Replace 0x0000 with the actual register address for temperature data if it differs.
Ensure the Modbus ID and baud rate match the converter's configuration.

Troubleshooting and FAQs

Common Issues and Solutions

No Data Received on RS485 Bus:
- Verify the wiring of the A and B terminals. Reversing these lines can cause communication failure.
- Check the baud rate and Modbus ID settings on the converter and ensure they match the receiving device.
Incorrect Temperature Readings:
- Ensure the PT100 sensor is properly connected and not damaged.
- Verify the scaling factor used in the software matches the converter's output format.
Intermittent Communication Failures:
- Check for proper termination resistors on the RS485 bus.
- Use shielded cables and avoid running communication lines near high-power equipment.
Device Not Powering On:
- Confirm the power supply voltage is within the specified range (12V to 24V DC).
- Check for loose or reversed power connections.

FAQs

Q: Can I use a PT1000 sensor with this converter?
A: No, this converter is specifically designed for PT100 sensors.
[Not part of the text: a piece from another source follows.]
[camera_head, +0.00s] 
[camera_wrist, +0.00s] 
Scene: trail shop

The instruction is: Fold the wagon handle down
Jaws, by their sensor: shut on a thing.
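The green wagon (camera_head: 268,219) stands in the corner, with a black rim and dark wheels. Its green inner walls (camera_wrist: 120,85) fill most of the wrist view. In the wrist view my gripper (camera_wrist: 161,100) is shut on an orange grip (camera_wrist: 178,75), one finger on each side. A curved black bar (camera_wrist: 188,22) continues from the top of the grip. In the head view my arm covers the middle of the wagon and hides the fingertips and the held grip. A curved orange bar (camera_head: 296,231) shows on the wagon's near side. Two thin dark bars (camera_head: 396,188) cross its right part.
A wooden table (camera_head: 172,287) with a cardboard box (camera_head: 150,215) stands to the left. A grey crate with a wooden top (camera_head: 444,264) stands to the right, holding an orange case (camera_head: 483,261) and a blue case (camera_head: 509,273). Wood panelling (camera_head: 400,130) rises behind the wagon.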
Using a PT1000 sensor will result in incorrect readings.

Q: How long can the RS485 cable be?
A: RS485 communication supports cable lengths up to 1200 meters, but ensure proper termination and use of shielded cables for long distances.

Q: Can I connect multiple converters to the same RS485 bus?
A: Yes, RS485 supports multi-drop communication. Assign unique Modbus IDs to each converter to avoid conflicts.

Q: Is the converter compatible with 3-wire or 4-wire PT100 sensors?
A: This converter is typically designed for 2-wire PT100 sensors. For 3-wire or 4-wire sensors, consult the manufacturer's documentation for compatibility.